▸ Exercise goal
Wherever "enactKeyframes" appears in a line, copy that line.

▸ Information shown
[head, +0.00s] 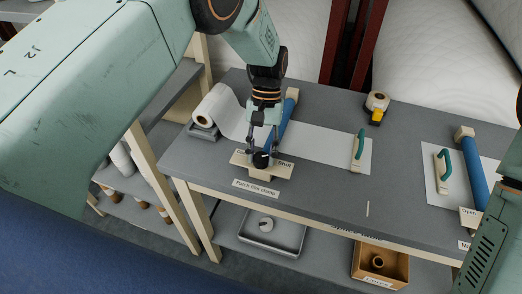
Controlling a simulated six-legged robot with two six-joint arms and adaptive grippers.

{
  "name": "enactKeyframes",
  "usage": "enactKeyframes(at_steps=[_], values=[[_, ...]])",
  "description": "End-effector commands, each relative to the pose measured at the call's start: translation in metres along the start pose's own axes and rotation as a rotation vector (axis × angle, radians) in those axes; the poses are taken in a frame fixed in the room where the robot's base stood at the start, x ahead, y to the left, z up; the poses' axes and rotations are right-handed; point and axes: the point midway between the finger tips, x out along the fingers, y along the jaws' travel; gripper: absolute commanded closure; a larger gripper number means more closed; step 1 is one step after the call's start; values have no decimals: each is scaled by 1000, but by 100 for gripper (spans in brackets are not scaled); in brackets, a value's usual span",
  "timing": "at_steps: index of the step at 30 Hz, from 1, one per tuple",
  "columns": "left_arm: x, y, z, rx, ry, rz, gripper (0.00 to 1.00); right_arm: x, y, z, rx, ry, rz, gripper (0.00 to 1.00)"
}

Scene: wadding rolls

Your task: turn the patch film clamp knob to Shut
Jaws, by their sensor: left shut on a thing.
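The patch film clamp knob (261,160) is a small dark knob on a cream plate (270,173) near the front left of the grey table. The plate carries a label ending in "Shut" on its right; its left wording is mostly covered. A sign (256,188) reading "Patch film clamp" is below it. My left gripper (261,150) points down from above and is shut on the knob. The knob's exact pointing direction is too small to tell. The blue clamp bar (276,132) lies just behind, across the white film (310,145). My right gripper is not visible.
A white film roll (214,110) sits at the table's left end. A green handle (358,148) stands on the film. A tape dispenser (377,106) is at the back. Another blue bar (472,170) is at right. The table's front middle is mostly clear.

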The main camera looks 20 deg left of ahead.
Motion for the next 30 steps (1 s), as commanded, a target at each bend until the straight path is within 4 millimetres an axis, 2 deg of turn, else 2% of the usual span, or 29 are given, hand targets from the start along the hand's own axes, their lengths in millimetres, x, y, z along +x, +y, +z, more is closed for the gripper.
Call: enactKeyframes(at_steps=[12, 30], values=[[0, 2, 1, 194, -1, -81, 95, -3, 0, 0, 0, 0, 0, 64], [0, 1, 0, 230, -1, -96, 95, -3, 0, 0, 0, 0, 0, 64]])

▸ Response to the task
  "name": "enactKeyframes",
  "usage": "enactKeyframes(at_steps=[_], values=[[_, ...]])",
Call: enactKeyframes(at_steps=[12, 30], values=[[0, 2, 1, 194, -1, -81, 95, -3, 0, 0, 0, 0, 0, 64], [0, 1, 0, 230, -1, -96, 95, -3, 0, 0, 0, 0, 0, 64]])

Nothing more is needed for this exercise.